Serious delinquencies, defined as loans 90 or more days overdue but not in foreclosure, saw a seasonal improvement but increased by 14% from April 2024. This is the sixth consecutive month of 10% or more annual increases. Foreclosure activity remained relatively low, but foreclosure starts, sales, and active inventory all increased on a yearly basis for the second consecutive month.

April 2025 saw 6,500 foreclosure sales, the highest single-month volume in 15 months. VA sales, which account for the majority of the recent increase, reached their highest level since 2019. Prepayment activity, measured in single month mortality, rose to 0.71%, driven by stronger home sale and refinance-related prepayments, which grew by 19.0% month-over-month and 34.9% year-over-year.

As of April 30, 2025, the total U.S. loan delinquency rate was 3.22%, with a month-over-month change of 0.28% and a year-over-year change of 4.10%. The total U.S. foreclosure pre-sale inventory rate stood at 0.38%, with a month-over-month change of -1.71% and a year-over-year change of 3.74%.

The report also provided a state-by-state breakdown of delinquency rates.

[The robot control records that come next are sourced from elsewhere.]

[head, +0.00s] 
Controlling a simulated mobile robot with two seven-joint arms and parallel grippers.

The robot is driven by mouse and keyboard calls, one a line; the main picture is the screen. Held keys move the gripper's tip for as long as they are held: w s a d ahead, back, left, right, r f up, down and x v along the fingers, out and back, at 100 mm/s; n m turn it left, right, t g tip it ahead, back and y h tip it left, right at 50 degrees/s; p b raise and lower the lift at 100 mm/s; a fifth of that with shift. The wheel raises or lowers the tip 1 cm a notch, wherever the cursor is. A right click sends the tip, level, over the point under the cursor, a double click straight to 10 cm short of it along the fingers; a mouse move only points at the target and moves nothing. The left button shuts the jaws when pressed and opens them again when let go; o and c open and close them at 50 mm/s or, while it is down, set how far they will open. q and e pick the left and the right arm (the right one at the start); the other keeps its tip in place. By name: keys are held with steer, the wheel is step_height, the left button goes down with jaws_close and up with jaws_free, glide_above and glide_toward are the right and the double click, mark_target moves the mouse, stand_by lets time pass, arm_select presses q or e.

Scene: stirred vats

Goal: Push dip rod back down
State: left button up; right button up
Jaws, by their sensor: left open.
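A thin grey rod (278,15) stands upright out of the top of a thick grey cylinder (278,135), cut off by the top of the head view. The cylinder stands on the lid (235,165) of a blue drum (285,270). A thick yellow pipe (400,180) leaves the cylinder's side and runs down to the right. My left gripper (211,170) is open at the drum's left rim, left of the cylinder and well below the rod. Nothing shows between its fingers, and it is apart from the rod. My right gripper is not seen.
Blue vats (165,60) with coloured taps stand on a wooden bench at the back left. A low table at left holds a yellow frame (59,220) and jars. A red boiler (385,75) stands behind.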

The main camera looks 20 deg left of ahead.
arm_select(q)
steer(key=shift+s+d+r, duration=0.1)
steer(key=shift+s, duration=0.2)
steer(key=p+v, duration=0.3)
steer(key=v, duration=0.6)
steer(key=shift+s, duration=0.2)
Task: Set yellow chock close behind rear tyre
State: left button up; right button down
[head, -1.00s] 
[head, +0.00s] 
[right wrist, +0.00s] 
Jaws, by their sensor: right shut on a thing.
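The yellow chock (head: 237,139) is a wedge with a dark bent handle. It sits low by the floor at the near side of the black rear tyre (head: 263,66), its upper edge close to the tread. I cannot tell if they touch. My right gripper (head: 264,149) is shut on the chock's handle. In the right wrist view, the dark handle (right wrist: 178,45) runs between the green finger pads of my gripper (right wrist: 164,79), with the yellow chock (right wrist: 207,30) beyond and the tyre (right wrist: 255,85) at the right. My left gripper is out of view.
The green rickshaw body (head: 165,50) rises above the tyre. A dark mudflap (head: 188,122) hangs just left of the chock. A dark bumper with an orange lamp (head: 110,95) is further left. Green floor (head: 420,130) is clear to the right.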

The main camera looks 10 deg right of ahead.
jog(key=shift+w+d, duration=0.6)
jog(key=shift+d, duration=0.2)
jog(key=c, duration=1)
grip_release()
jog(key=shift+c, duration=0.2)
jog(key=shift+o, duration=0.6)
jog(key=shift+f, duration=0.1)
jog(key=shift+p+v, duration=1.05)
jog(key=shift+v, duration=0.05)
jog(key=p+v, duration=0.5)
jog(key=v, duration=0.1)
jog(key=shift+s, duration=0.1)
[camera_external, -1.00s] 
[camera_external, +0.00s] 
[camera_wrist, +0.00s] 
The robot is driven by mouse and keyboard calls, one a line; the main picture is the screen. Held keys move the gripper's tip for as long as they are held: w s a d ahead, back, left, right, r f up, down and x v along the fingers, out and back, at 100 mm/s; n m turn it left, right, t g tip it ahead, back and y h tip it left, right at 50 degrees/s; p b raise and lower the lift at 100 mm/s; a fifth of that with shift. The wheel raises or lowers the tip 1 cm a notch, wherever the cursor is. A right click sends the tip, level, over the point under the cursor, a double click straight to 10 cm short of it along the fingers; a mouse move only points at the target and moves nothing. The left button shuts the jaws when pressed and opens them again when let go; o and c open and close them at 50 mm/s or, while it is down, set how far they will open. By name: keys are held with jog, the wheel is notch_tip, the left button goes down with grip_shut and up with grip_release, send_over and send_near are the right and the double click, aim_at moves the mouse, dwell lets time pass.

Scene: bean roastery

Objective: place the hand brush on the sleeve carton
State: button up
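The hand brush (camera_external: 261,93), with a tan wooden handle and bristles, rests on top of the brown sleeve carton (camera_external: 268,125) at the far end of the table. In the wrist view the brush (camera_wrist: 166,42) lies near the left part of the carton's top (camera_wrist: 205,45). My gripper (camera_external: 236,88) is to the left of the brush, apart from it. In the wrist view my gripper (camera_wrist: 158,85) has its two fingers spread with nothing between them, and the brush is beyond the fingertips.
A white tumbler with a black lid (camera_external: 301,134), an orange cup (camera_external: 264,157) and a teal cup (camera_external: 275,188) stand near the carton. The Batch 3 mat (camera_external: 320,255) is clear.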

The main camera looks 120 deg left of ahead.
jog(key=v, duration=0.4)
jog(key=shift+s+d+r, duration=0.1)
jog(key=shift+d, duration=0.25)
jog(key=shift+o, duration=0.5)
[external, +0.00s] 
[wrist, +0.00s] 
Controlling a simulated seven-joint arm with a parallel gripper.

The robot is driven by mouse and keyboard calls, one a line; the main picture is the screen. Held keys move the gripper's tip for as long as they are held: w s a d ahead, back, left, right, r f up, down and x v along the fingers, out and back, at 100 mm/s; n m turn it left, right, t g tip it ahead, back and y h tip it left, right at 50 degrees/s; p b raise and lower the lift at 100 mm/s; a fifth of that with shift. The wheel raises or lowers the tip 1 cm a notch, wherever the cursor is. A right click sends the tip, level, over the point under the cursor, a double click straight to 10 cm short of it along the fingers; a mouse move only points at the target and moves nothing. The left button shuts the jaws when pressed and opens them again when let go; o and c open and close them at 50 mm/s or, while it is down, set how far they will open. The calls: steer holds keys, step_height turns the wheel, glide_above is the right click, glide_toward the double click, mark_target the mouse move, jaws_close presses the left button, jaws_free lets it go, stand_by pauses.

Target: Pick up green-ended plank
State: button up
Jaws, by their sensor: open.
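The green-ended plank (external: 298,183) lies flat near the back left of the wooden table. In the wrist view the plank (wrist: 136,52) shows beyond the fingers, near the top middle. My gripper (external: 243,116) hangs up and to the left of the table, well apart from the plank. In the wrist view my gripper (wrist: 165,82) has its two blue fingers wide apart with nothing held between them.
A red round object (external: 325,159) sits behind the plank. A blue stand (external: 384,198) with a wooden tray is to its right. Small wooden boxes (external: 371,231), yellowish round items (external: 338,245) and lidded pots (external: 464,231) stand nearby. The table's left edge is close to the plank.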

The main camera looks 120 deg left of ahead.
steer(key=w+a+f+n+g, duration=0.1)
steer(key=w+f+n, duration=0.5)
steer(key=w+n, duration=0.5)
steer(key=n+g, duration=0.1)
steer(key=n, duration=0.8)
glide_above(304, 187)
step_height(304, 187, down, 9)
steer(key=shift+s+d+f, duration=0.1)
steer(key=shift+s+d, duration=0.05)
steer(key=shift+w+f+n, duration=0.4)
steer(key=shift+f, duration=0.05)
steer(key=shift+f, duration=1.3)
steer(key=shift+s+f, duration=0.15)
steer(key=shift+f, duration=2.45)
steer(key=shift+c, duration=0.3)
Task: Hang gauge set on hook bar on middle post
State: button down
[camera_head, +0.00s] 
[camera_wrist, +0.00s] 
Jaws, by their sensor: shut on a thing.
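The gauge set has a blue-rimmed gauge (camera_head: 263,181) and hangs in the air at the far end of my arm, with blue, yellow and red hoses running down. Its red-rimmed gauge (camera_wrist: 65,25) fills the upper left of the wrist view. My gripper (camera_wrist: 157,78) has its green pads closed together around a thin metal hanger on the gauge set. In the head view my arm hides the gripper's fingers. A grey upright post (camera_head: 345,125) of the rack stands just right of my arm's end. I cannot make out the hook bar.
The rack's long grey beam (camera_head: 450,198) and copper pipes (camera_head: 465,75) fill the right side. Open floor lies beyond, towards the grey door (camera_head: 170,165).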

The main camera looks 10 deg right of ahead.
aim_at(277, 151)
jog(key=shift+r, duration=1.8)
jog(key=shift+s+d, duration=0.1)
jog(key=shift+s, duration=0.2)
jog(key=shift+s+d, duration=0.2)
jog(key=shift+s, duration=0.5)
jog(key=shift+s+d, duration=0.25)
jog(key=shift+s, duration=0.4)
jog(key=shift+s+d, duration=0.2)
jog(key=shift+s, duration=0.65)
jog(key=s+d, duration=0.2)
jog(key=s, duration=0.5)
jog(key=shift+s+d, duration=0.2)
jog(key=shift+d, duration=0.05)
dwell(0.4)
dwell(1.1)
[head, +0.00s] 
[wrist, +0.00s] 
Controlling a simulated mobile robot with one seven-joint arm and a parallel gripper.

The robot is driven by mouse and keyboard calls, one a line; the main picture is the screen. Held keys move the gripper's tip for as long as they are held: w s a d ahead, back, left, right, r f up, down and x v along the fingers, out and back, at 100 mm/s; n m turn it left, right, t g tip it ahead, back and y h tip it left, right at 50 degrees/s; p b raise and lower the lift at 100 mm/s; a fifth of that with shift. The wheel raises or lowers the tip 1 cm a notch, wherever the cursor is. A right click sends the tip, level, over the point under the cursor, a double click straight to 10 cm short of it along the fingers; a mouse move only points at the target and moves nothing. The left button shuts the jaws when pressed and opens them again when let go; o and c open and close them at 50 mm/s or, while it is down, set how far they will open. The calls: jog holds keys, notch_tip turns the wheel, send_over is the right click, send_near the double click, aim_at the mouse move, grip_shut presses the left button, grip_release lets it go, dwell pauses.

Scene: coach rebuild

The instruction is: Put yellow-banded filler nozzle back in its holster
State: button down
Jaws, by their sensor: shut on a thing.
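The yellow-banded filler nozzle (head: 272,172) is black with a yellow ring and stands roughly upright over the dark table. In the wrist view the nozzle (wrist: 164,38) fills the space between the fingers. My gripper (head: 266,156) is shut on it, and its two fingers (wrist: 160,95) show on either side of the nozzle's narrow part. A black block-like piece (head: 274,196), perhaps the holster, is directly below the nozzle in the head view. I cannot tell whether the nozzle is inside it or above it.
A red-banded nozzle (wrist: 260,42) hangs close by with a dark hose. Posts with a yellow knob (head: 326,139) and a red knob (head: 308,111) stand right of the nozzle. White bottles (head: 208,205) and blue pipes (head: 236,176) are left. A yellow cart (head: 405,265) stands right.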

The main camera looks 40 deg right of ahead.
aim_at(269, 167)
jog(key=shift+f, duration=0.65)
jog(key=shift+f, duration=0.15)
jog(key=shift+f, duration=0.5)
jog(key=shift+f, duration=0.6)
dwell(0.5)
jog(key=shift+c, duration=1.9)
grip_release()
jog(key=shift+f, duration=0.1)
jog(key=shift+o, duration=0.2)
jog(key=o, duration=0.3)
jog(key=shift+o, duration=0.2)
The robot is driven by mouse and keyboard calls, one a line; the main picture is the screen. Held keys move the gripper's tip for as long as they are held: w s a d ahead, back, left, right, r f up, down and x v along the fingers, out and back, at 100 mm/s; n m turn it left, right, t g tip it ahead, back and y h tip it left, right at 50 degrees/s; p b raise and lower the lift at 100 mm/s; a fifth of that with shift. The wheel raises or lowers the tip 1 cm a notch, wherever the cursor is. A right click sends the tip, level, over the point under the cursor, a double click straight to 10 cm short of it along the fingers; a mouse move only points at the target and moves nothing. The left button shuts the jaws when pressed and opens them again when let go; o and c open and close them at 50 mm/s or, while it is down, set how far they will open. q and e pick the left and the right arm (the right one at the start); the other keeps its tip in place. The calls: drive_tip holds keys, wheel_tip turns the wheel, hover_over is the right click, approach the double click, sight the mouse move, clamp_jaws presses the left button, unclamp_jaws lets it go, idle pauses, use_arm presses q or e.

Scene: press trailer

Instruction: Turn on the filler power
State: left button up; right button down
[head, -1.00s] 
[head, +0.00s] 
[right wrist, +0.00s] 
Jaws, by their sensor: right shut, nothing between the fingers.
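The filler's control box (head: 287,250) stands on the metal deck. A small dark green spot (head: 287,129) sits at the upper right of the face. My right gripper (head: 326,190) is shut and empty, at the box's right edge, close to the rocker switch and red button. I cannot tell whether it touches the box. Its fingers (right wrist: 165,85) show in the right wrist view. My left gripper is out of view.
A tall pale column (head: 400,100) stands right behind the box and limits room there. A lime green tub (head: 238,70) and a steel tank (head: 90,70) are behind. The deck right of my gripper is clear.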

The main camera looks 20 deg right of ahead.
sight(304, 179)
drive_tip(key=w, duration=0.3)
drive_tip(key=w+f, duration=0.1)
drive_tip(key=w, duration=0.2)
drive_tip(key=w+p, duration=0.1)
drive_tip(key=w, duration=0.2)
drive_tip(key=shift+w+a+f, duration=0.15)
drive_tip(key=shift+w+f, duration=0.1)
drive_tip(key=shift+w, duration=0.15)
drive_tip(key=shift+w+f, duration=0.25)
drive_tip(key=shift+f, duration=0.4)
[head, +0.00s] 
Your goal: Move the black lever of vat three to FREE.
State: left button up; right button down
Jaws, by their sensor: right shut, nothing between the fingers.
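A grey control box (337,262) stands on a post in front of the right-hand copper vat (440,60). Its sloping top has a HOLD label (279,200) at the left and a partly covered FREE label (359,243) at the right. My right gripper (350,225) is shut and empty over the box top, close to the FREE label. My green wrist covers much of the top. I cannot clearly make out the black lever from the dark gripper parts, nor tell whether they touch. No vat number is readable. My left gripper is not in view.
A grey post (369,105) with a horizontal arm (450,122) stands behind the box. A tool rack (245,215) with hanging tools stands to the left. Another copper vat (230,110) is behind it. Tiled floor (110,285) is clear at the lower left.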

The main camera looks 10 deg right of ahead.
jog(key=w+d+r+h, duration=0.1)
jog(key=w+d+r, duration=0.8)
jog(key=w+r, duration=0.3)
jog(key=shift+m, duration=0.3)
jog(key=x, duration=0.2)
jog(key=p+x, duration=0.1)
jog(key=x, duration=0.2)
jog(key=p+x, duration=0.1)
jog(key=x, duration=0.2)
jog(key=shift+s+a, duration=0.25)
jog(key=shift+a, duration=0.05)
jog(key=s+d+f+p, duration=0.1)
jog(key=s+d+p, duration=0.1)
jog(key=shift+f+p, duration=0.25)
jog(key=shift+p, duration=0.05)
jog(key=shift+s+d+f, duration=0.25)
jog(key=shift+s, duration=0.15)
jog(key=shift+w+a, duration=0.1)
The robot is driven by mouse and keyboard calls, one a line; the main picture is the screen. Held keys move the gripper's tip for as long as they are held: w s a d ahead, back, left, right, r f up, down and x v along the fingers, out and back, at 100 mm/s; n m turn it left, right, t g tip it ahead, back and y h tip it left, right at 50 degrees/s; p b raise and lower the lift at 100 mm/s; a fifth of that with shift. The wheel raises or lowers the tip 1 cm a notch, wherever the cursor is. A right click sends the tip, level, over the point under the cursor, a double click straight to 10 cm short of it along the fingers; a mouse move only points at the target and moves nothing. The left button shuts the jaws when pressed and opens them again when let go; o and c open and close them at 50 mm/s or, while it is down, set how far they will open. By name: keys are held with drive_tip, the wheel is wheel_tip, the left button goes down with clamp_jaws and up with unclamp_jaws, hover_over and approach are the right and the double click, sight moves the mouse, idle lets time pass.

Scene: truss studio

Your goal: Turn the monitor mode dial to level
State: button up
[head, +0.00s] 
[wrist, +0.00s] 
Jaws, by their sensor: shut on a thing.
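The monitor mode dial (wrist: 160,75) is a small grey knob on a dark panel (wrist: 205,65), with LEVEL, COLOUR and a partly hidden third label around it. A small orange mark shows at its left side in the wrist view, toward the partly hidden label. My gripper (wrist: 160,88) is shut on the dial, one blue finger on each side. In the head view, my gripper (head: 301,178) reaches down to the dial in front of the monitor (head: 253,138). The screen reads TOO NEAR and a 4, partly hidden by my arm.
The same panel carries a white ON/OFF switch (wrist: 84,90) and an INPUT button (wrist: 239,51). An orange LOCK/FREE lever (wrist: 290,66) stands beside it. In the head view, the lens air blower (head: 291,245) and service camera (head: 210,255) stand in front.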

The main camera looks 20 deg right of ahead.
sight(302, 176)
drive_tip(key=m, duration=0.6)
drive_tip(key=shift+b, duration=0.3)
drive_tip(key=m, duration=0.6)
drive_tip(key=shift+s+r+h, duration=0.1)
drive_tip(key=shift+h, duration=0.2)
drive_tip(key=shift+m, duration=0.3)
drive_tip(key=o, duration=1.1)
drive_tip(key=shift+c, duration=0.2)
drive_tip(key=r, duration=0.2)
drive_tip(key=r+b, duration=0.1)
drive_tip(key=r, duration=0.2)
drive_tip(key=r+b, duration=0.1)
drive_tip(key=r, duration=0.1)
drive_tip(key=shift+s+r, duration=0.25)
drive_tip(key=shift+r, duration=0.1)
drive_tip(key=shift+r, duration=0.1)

The states with the highest percentage of non-current loans were Louisiana (7.60%), Mississippi (7.37%), Alabama (5.53%), Indiana (5.01%), and Arkansas (4.98%). Conversely, the states with the lowest percentage of non-current loans were Oregon (2.19%), Montana (2.08%), Idaho (2.02%), Colorado (2.00%), and Washington (1.94%).

The states with the highest percentage of loans 90 or more days delinquent were Mississippi (1.93%), Louisiana (1.93%), Alabama (1.49%), Florida (1.30%), and Georgia (1.30%). The report also noted the states with the largest 12-month changes in non-current loan percentage. New York had the largest decrease (-9.09%), while Florida had the largest increase (12.13%).